Depois de trabalharem e de cumprirem os seus ritos comunitários
pós-prandiais, que nas noites quentes de Verão se alargam, as pessoas vão para
casa. Eu vou para a varanda. As ondas de calor fazem de mim um sem-abrigo, porque
tornam os compartimentos do T3 território inóspito para a humanidade. Leio e
dormito na cadeira de plástico da varanda até ser demasiado doloroso segurar a
cabeça e então, alta madrugada, arrasto-me para a cama, sabendo que vou suar as
estopinhas cada hora de sono mal dormido.
Hoje, depois de há muito escancarar todos os vãos nas duas fachadas do
prédio, a aproveitar como náufrago a brisa que se levantou, consegui finalmente,
às quatro da manhã, baixar em dois graus a temperatura cá em casa (de 32 para
30). Significa que sentar-me ao computador é um exercício de masoquismo um
pouco menos clamoroso.
Se tivesse um jardim com plantas arbustivas, poderia preencher estas
madrugadas de canícula esculpindo ou fazendo a poda, como uma das vizinhas da
rua de trás. Não é a primeira vez que ouço a velha senhora atarefar-se alta
noite, mas geralmente apenas trata de despejar o lixo no contentor ao fundo da
rua ou de arrumar o pátio a horas inesperadas. Ontem muniu-se de escadote e, em
bata sobre camisa de dormir, tesourou durante hora e meia, varrendo de seguida minuciosamente
o passeio. Não a podemos censurar: fazer
aquele trabalho de dia teria sido suicídio e as insónias não têm de ser meros
períodos de desespero, podem ser rentabilizadas.
É o que tenho tentado fazer, com menos sucesso do que a minha vizinha. Havia,
teoricamente, uma certa correspondência entre o labor dela e o meu. Ambos
decidíramos podar, ela os seus ciprestes, loureiros, carpa europeia ou o que
quer que lhe nasceu no jardim, eu as provas do meu Os idiotas. Acontece que, ao contrário dela, eu não me consigo
livrar dos ramos secos, desordenados, murchos, apodrecidos, porque nesse caso
teria de me livrar de toda a obra.
O que escrevi atrás não é falsa modéstia, autodepreciação pedante. Explico-me
melhor: eu estava apenas a tentar imaginar uma versão do romance que pudesse
apresentar ao meu pai. E concluí que ela não existe. Se pusesse de lado a linguagem obscena, a
sátira, a incompassiva crónica de costumes, ficaria talvez com uma
novela amorosa ou psicológica nas mãos — negra, desesperançada, dispensável ou igualmente inapresentável. Estou lixado. Escrevi uma comédia, mas levá-la lá para casa será como contar
uma anedota porca à mesa de jantar. Impensável.

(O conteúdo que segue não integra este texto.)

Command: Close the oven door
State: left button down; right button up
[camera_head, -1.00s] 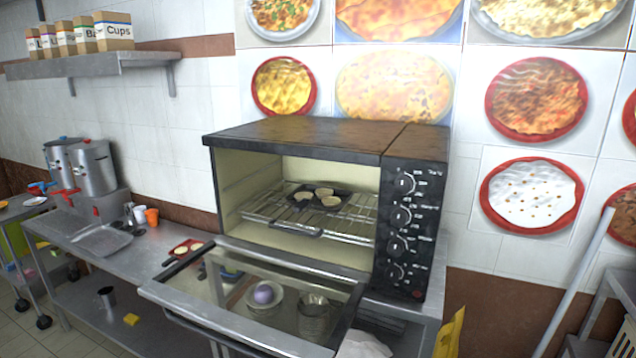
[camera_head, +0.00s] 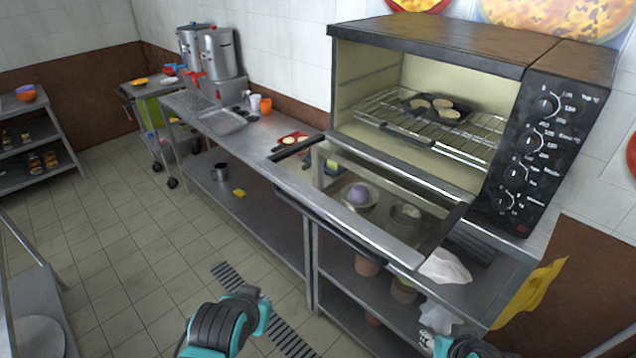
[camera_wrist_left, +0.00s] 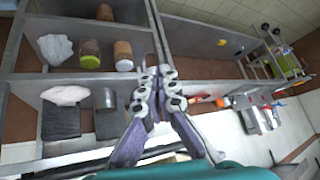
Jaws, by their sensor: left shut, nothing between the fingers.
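The oven (camera_head: 430,45) stands on the metal counter. Its glass door (camera_head: 375,205) is lowered, roughly level, and juts out past the counter's front edge. In the head view a black-and-teal part of my left arm (camera_head: 235,318) is low at the bottom, in front of and below the door, apart from it. In the left wrist view my left gripper (camera_wrist_left: 158,82) has its fingers together and empty, in front of the counter's shelves. Another black-and-teal part shows at the bottom right of the head view; its fingers are not clear.
Inside the oven a dark tin (camera_head: 436,108) sits on the wire rack (camera_head: 470,140). A white cloth (camera_head: 446,266) lies on the counter below the oven. The tiled floor (camera_head: 140,235) in front of the counter is clear.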

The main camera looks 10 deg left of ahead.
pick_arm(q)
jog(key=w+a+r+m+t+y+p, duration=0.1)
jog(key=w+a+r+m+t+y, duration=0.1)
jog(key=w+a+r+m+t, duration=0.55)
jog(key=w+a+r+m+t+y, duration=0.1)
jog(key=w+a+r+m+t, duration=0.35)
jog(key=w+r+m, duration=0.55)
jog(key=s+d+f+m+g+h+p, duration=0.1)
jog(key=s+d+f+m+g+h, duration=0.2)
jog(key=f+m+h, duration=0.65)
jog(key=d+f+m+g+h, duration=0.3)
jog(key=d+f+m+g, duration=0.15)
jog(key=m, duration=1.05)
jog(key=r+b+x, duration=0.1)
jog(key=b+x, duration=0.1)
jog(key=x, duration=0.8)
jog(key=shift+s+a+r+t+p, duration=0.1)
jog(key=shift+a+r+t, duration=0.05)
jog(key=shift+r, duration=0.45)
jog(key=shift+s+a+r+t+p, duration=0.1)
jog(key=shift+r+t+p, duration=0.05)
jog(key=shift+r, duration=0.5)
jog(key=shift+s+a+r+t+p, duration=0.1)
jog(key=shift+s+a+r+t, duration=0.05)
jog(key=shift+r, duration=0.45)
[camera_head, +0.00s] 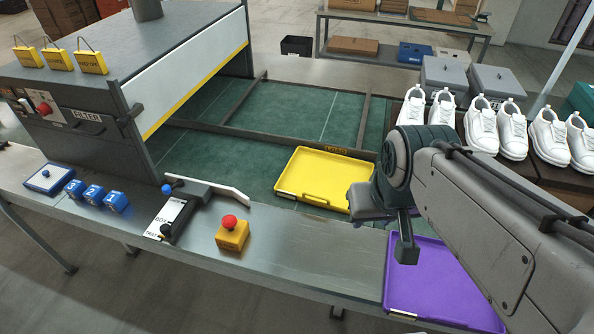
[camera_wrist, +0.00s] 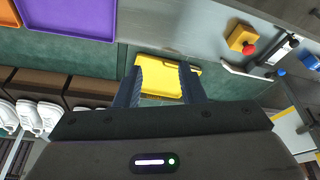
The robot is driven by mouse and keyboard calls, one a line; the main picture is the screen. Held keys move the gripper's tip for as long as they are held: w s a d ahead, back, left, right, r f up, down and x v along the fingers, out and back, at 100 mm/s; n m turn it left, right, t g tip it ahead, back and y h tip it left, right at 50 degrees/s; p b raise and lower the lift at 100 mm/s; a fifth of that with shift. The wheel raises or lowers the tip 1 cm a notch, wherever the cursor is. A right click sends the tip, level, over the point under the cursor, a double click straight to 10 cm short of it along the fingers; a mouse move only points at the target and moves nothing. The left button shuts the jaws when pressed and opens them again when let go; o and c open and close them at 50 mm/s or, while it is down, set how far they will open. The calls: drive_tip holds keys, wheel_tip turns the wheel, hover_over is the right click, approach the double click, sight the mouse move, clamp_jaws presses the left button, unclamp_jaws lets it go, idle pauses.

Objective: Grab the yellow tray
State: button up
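The yellow tray (camera_head: 322,178) lies flat on the green belt of the line, left of my arm in the head view. In the wrist view the yellow tray (camera_wrist: 160,84) shows between and beyond my fingers. My gripper (camera_wrist: 159,68) is open, its two dark fingers apart with nothing between them that I can see held. In the head view the arm hides part of the gripper and the tray's right end. I cannot tell whether the fingers touch the tray.
A purple tray (camera_head: 440,284) lies to the right on the bench edge. A yellow box with a red button (camera_head: 232,232) and a lever panel (camera_head: 166,216) stand on the front ledge. White shoes (camera_head: 480,125) stand behind my arm. A grey machine (camera_head: 90,85) stands left.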

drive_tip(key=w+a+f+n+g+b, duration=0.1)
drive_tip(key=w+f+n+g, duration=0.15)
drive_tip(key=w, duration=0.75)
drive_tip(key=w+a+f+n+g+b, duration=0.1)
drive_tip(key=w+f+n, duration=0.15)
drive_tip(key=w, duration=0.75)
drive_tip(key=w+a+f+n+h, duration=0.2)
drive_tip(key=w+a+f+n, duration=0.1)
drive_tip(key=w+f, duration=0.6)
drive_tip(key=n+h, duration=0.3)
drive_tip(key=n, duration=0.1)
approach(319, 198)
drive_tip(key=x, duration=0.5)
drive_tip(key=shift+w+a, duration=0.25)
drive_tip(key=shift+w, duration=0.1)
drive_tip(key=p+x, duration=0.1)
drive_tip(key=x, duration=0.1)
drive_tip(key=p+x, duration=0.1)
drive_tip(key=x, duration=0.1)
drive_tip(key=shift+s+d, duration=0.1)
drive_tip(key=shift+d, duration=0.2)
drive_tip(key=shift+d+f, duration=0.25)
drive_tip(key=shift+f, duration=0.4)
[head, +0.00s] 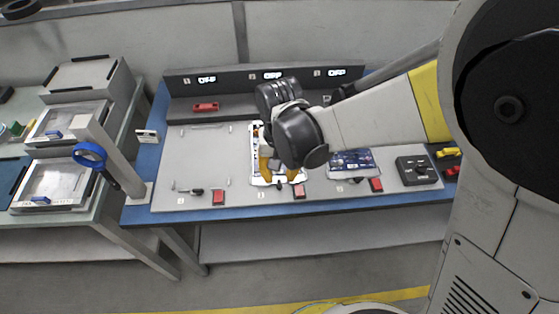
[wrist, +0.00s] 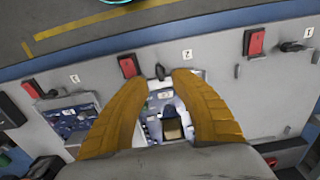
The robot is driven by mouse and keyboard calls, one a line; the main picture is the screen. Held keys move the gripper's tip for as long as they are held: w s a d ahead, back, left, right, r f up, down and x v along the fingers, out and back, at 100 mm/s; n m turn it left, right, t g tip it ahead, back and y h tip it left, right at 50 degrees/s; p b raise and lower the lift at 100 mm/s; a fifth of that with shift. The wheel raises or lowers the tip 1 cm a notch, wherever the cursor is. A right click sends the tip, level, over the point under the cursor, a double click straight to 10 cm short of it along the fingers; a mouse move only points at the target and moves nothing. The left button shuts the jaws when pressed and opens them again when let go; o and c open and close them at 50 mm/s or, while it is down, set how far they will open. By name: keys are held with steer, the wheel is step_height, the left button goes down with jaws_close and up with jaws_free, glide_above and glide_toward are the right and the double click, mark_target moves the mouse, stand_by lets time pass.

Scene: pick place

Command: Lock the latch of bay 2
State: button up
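The bay 2 latch (wrist: 160,72) is a small black knob at the front edge of bay 2, beside the number 2 label (wrist: 187,55). It shows small in the head view (head: 281,187). In the wrist view its handle looks lined up toward the board, but its exact turn is hard to tell. A white-edged board (head: 255,142) lies in bay 2, partly hidden by my arm. My gripper (wrist: 160,80) is open over the board's front end, with its yellow fingertips to either side of the latch. Contact cannot be told. In the head view my gripper (head: 281,174) points down.
A red block (wrist: 130,66) sits close beside the latch. Bay 1 is empty, with its black latch (head: 196,191) turned sideways. Bay 3 holds a blue board (head: 352,160). A black control box (head: 418,169) stands at right. The displays (head: 272,75) behind read OFF.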

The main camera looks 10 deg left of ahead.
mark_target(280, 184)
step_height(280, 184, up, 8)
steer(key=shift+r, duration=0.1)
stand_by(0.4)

li no site dos idiotas: "Escreveu algumas dezenas de contos e três romances, todos indignos de ‘imprimatur’."
ResponderEliminaragora parece q estás c medo d imprimatur o primeiro livro!
é conhecido o medo q as pessoas têm d n conseguir manter o nível do segundo álbum, livro, etc.
pelos vistos tens os medos investidos no primeiro, e a culpa é do pai!
deixa lá isso, se o livro n for excelente ou genial ninguém morre, há montes d livros por aí.
e tens sempre mais umas tentativas.
é melhor ir trabalhando e tentando do q n fazer nada.
bota lá isso cá para fora, depois logo se vê, até pode ser q aprendas c algumas críticas boas q façam ao livro e o segundo saia mais fácilmente.
luis boticas
Escreve muitíssimo bem. Não tem nada a temer. Faça um favor às letras portuguesas: escreva!!!!